The Central Bank of Nigeria (CBN), at its 300th Monetary Policy Committee (MPC) meeting, opted to retain the benchmark interest rate at 27.5% to curb inflation and maintain macroeconomic stability. The decision aims to anchor expectations amid inflation deceleration and protect against capital outflows. CBN Governor Yemi Cardoso emphasized the need for fiscal support to complement ongoing monetary reforms, especially to boost foreign exchange (FX) inflow and support the naira, which recently strengthened to ₦1,598.72/$1. However, challenges remain, particularly with oil market volatility and weak global demand.
The MPC highlighted persistent inflationary drivers such as high energy costs and FX pressures. Cardoso noted the relative improvement in FX market stability and emphasized the importance of maintaining reforms and boosting non-oil exports like gas. He credited national refineries, including Dangote’s, for reduced fuel imports, and lauded increased gas exports as evidence of naira competitiveness. He also introduced a new initiative — the Non-Resident Bank Verification Number (NRBVN) — to attract $1 billion monthly in diaspora remittances and foster greater participation by non-resident Nigerians.
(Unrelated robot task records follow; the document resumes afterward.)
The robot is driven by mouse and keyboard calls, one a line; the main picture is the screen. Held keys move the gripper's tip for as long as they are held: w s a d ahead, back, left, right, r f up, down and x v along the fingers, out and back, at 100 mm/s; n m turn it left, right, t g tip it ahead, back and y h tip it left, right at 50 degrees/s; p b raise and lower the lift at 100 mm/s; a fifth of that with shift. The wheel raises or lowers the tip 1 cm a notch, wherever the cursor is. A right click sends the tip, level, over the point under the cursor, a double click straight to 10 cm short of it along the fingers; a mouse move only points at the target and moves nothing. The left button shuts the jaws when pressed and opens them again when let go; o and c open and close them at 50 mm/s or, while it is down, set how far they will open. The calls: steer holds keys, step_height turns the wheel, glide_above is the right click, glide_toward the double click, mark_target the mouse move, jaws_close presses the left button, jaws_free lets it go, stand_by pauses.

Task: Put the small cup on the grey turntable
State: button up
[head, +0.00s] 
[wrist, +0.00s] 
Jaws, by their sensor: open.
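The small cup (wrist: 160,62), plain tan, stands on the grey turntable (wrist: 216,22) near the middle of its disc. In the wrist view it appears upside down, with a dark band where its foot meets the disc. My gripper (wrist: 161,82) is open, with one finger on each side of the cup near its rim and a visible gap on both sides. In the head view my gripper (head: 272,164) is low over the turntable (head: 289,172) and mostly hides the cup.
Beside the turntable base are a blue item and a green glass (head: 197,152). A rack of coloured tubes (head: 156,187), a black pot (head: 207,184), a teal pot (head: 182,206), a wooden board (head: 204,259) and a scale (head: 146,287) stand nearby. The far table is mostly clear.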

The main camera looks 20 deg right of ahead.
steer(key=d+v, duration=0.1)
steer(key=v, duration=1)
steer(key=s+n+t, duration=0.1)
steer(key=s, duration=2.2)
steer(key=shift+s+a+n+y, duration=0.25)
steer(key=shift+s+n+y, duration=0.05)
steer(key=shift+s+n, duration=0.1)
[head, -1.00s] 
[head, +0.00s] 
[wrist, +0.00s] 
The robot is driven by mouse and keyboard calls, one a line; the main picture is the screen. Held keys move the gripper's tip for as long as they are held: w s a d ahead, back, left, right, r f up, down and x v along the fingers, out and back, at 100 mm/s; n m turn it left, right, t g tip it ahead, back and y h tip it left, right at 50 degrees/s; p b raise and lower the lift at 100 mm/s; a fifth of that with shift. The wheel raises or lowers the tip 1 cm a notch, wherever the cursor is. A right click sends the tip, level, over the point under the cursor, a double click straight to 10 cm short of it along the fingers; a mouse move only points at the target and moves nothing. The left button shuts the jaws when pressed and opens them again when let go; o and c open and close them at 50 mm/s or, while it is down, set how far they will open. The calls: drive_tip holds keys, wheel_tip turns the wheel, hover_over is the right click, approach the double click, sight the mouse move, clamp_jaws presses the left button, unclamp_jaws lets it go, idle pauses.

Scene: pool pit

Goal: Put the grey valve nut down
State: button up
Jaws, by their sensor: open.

Stakeholders in the financial sector largely welcomed the decision to maintain the current rate. Analysts like Tolulope Alayande and CPPE CEO Dr. Muda Yusuf warned that tightening monetary policy further could hinder growth and increase borrowing costs. They pointed out that global uncertainty, especially the trade tensions between the U.S. and China, necessitated a cautious approach. They believe that keeping the monetary stance steady provides room to better analyze international trends before the next MPC meeting in July.
Economist Dr. Paul Uzum and Professor Chude Nwude both stressed the risks of a rate cut amid macroeconomic vulnerabilities. Uzum warned that lower rates might lead to capital flight and jeopardize currency gains. Nwude focused on Nigeria’s unproductive economy and the high cost of capital as impediments to local industrial growth. He advocated for a more supportive policy environment to stimulate domestic production and reduce reliance on imports.
Meanwhile, the naira showed signs of recovery in both the official and parallel markets, with improved dollar inflows through the Nigeria Autonomous Foreign Exchange Market (NAFEM), rising to $914 million. Forward contract rates also indicated cautious optimism about the naira’s future. The MPC also retained other key monetary tools: the cash reserve ratio (CRR) at 50% for commercial banks, 16% for merchant banks, and the liquidity ratio at 30%, signaling the CBN’s continued tight stance to stabilize the economy.